For the moment I write some little aplication for mechanics.
There is an other question left.
The dialog element "d->dp" points to the beginning of the string. To access the third character of the string "d->dp[3]" dosn't work.
Could you kindly give me a hint to that?
Many thanks !
The dialog element "d->dp" points to the beginning of the string. To access the third character of the string "d->dp[3]" dosn't work.
Could you kindly give me a hint to that?
d->dp[2]
or maybe (char *)(d->dp)[2] or something similar...
Hello miran,
Thanks for your help.
I had a look on your skinnable GUI-System - great 
Before I'm capable of changing the behavior of the Allegro GUI, I have to work with the GUI basics.
Germans would say: "Langsam ernährt sich das Eichhörnchen !"
[raises hand]
Ummm I have a skinnable GUI too... but I guess Mirans is better and more updated than mine 
[/raises hand]
Oh well... still check mine out in my sig, you may get some ideas of which one you want to use.

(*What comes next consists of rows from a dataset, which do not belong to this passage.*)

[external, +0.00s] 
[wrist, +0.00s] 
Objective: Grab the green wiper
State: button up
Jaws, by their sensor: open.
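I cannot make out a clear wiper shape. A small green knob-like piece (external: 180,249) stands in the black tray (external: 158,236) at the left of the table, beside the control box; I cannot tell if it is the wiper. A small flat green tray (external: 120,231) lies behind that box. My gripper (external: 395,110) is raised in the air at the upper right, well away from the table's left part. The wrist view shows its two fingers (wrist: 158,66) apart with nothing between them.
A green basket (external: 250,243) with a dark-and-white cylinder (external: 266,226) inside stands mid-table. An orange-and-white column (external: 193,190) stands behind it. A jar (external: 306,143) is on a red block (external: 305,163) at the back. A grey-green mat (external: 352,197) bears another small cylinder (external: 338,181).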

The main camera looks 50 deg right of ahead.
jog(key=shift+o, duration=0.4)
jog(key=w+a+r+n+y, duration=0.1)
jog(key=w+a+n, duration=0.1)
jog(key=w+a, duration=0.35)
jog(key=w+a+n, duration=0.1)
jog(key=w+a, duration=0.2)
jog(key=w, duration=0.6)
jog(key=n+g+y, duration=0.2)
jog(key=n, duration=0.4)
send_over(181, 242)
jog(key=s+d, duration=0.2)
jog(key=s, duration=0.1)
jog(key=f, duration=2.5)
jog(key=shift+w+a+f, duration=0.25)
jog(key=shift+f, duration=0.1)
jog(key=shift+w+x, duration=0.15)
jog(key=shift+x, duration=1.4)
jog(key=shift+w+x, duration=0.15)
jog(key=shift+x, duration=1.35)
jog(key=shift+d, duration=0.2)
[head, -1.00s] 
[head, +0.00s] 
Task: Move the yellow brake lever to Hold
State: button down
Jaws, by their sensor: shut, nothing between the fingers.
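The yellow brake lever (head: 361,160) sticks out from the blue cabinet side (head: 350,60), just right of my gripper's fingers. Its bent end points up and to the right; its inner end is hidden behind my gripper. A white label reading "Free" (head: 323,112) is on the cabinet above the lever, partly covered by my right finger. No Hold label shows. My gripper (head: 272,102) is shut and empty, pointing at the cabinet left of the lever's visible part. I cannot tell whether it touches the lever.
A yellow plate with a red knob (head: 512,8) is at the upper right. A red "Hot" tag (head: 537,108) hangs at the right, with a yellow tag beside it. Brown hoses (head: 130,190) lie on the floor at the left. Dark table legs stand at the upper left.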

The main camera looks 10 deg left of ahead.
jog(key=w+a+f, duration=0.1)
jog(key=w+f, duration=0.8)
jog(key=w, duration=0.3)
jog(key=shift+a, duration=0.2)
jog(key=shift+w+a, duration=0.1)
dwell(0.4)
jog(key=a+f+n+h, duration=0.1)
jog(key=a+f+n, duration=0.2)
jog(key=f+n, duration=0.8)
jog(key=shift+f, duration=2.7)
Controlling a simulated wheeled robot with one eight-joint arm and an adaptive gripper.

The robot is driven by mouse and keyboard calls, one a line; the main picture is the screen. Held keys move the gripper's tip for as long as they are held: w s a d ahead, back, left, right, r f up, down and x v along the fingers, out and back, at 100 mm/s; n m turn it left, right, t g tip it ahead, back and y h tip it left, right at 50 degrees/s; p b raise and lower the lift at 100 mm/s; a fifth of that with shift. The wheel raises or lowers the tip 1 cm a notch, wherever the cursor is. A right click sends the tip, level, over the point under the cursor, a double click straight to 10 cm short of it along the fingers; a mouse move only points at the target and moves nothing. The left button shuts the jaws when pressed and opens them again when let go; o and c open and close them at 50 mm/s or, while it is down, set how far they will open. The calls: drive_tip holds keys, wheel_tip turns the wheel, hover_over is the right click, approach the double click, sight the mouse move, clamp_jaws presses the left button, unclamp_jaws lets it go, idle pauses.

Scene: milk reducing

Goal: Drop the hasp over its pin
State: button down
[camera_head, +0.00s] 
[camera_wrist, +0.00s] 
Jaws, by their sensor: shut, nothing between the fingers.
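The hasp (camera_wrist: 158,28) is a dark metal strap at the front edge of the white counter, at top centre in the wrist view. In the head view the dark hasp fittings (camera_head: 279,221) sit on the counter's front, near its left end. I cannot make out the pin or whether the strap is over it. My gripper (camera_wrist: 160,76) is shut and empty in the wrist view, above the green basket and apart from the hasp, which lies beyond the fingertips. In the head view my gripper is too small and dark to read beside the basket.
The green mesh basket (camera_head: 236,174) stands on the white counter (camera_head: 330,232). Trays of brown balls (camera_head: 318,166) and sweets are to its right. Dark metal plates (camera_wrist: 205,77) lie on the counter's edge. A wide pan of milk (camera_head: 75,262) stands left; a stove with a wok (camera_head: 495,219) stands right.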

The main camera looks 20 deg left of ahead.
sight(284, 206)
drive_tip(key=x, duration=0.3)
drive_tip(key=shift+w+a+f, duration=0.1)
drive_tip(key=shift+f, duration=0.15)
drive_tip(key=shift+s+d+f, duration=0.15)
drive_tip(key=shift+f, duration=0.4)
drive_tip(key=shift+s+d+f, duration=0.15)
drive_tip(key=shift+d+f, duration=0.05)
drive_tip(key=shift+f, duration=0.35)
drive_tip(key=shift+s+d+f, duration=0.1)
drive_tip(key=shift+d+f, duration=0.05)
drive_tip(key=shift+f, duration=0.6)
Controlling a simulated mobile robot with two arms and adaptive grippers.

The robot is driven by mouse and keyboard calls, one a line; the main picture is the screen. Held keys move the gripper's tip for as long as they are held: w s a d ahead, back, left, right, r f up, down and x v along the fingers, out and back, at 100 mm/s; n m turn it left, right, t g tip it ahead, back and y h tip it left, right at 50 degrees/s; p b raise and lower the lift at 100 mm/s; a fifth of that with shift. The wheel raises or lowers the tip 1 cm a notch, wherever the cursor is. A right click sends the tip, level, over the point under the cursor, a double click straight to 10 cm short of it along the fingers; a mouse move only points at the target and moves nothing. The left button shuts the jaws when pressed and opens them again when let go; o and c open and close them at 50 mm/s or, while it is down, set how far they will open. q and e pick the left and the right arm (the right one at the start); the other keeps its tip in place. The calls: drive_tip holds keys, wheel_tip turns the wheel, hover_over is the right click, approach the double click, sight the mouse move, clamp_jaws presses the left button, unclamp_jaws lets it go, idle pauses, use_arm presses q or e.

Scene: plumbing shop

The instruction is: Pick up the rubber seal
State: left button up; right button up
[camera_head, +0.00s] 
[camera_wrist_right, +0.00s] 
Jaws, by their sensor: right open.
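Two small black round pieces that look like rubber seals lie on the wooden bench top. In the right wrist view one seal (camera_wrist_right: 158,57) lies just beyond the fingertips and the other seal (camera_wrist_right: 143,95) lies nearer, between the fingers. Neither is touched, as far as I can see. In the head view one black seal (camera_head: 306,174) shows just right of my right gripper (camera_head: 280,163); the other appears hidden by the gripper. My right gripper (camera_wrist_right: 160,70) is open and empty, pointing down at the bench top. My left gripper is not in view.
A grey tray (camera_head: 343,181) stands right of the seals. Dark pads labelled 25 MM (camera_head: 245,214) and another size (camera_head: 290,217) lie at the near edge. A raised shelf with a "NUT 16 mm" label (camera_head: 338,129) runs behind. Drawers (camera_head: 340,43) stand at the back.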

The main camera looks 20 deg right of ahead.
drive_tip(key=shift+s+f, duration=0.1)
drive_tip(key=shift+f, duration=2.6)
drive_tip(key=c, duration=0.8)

Christian: What you are trying to do sounds complicated; a far easier and straightforward solution would be to just accept any kind of input and check later, i.e. when you read data back from the dialog. At that time you can throw an error message if the input cannot be interpreted as a double, or just set it to a default value.
I once wrote a custom edit box dialog procedure, because I also needed that "numbers only" input behaviour:
| 1 | // customized edit box, allowing only floating point numbers to be typed |
| 2 | int d_fedit_proc(int msg, DIALOG *obj, int c) |
| 3 | { |
| 4 | char low = (char)c; |
| 5 | char high = (char)((int)(c >> 8)); |
| 6 | int ret; |
| 7 | |
| 8 | // catch invalid character input for floating point |
| 9 | if((msg==MSG_CHAR)||(msg==MSG_UCHAR)) |
| 10 | { |
| 11 | if((obj->d2>0)&&(low==45)) // disallow -(ascii 45) anywhere but at pos 0 |
| 12 | return D_O_K; |
| 13 | |
| 14 | // disallow anything BUT 0-9,-,. (ascii[48,57],45,46) |
| 15 | // and ESC,ENTER,BACKSPACE(ascii 27,13,8) |
| 16 | // and DEL,LEFT,RIGHT |
| 17 | if(((low<48)||(low>57))&&(low!=45)&&(low!=46) |
| 18 | &&(low!=27)&&(low!=13)&&(low!=8) |
| 19 | &&(high!=KEY_DEL)&&(high!=KEY_LEFT)&&(high!=KEY_RIGHT) |
| 20 | &&(high!=KEY_ENTER)) |
| 21 | return D_O_K; |
| 22 | } |
| 23 | |
| 24 | // make use of standard edit proc to handle everything else |
| 25 | ret = d_edit_proc(msg,obj,c); |
| 26 | |
| 27 | return ret; |
| 28 | } |
I now have modified it to (hopefully, as this is untested) replace ',' with '.' on input. The idea I based this on was to check in the custom proc, if the input was ',' and then send it as '.' to the default edit proc, by changing the c parameter of the message:
| 1 | // customized edit box, allowing only floating point numbers to be typed |
| 2 | int d_fedit_proc(int msg, DIALOG *obj, int c) |
| 3 | { |
| 4 | char low = (char)c; |
| 5 | char high = (char)((int)(c >> 8)); |
| 6 | int ret; |
| 7 | |
| 8 | // catch invalid character input for floating point |
| 9 | if((msg==MSG_CHAR)||(msg==MSG_UCHAR)) |
| 10 | { |
| 11 | if((obj->d2>0)&&(low==45)) // disallow -(ascii 45) anywhere but at pos 0 |
| 12 | return D_O_K; |
| 13 | |
| 14 | // disallow anything BUT 0-9,-,.,',' (ascii[48,57],45,46,44) |
| 15 | // and ESC,ENTER,BACKSPACE(ascii 27,13,8) |
| 16 | // and DEL,LEFT,RIGHT |
| 17 | if(((low<48)||(low>57))&&(low!=45)&&(low!=46)&&(low!=44) |
| 18 | &&(low!=27)&&(low!=13)&&(low!=8) |
| 19 | &&(high!=KEY_DEL)&&(high!=KEY_LEFT)&&(high!=KEY_RIGHT) |
| 20 | &&(high!=KEY_ENTER)) |
| 21 | return D_O_K; |
| 22 | } |
| 23 | |
| 24 | // make use of standard edit proc to handle everything else |
| 25 | if((low==44)&&((msg==MSG_CHAR)||(msg==MSG_UCHAR))) // if ',' is the key |
| 26 | { |
| 27 | int modc = high; |
| 28 | modc = modc << 8; |
| 29 | modc += 46; // (ascii 46 is '.') |
| 30 | ret = d_edit_proc(msg,obj,modc); |
| 31 | } |
| 32 | else |
| 33 | ret = d_edit_proc(msg,obj,c); |
| 34 | |
| 35 | return ret; |
| 36 | } |
This still has a few issues though. First - is only allowed at the beginning, but actually this proc will happily let you enter two -- or even more, so you still need to parse the string to decide what input is valid, before passing the parameters on to the default d_edit_proc. Also this proc doesn't prevent entering multiple '.'s.
I still think it's a good idea though to modify the parameters, before passing them on to d_edit_proc to get the desired behaviour.